菅氏にとって、「本格政権を狙うには早期解散・総選挙で勝つのが一番手っ取り早い」のは自明の理。急上昇した内閣支持率や自民党支持率と、分断が目立つ野党陣営を考慮すれば、「今(解散を)やれば300議席も夢ではない」(自民選対)との声も漏れる。
飛びかう秋解散の怪文書
派閥談合への批判払拭を狙って、キングメーカー然と振る舞う麻生、二階両氏を要職から外すか、無任所副総理や副総裁に棚上げして世代交代を図れば、「新内閣の支持率は6割を超える」(世論調査専門家)との見方も出る。それで選挙に大勝すれば、安倍氏に続く「菅1強時代」になるとの見立てだ。
こうした状況も踏まえ、永田町ではすでに①9月下旬に臨時国会召集して解散―10月25日投開票②10月上旬臨時国会召集で解散―11月1日投開票、などの怪文書がばらまかれている。もちろん、コロナの感染拡大がある程度収まることが前提だが、「晩秋からの感染再拡大前に勝負をかける」(自民幹部)という意味では現実味を帯びる。
それにはまず総裁選での圧倒的勝利が前提となる。菅氏の野望をかぎ取って、支持派閥があえて造反を黙認する高等戦術に出れば、菅氏の求心力は低下し、その後の政権運営も各派閥に配慮せざるをえなくなる。

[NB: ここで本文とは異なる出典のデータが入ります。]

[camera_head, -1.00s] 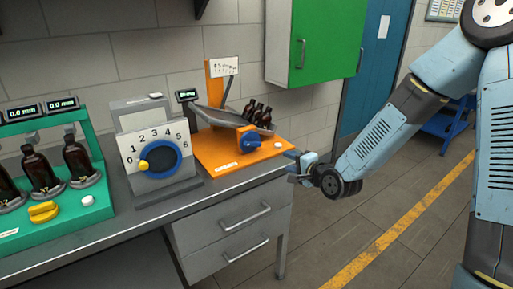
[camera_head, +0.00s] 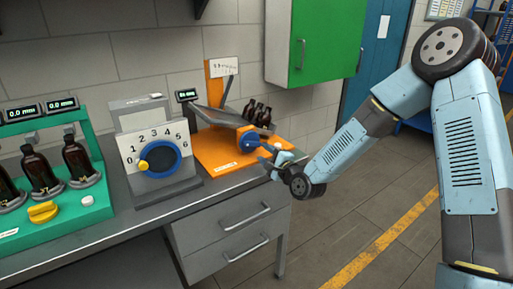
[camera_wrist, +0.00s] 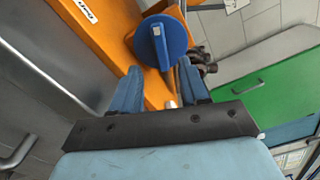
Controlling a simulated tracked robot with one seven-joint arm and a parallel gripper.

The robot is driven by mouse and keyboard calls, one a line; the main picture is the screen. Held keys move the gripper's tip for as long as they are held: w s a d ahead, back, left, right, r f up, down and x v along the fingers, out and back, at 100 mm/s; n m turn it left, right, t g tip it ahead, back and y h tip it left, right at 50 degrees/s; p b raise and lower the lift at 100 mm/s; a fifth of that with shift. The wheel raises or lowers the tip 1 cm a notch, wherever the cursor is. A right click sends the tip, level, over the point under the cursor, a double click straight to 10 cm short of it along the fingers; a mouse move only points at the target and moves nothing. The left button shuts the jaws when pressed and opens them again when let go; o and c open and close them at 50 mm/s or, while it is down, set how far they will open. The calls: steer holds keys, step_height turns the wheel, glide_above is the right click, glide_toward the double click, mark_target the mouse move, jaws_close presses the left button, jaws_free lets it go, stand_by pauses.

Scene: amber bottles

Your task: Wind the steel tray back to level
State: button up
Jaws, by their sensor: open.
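The steel tray (camera_head: 212,116) sits on the orange stand (camera_head: 216,155) and is tilted, its right end lower in the head view. Several amber bottles (camera_head: 257,114) stand together at its low right end. A blue knob (camera_head: 248,138) is on the stand's front; it also shows in the wrist view (camera_wrist: 160,42), ahead of my fingers. My gripper (camera_head: 267,152) is close to the knob at the stand's front right corner. In the wrist view my blue fingers (camera_wrist: 158,86) are apart, with nothing gripped between them. The small display (camera_head: 187,95) is too small to read.
A grey dial unit (camera_head: 155,150) with a blue ring and yellow pointer stands left of the stand. A green rig (camera_head: 60,222) with amber bottles and a yellow knob (camera_head: 43,212) is further left. A green cabinet (camera_head: 310,40) hangs above right.

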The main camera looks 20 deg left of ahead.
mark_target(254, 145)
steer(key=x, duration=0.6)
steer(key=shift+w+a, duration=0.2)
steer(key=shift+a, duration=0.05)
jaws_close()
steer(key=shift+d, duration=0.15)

菅新政権が「安倍政権の負の遺産の管理と後片付け」(細田派幹部)ではなく、「新たな自民党の再出発」(菅グループ幹部)に踏み出せるのかどうか。自民史上、異例の無派閥で非世襲の菅氏。新政権発足までの期間が、トップリーダーとしての資質と器量が問われる「運命の8日間」となりそうだ。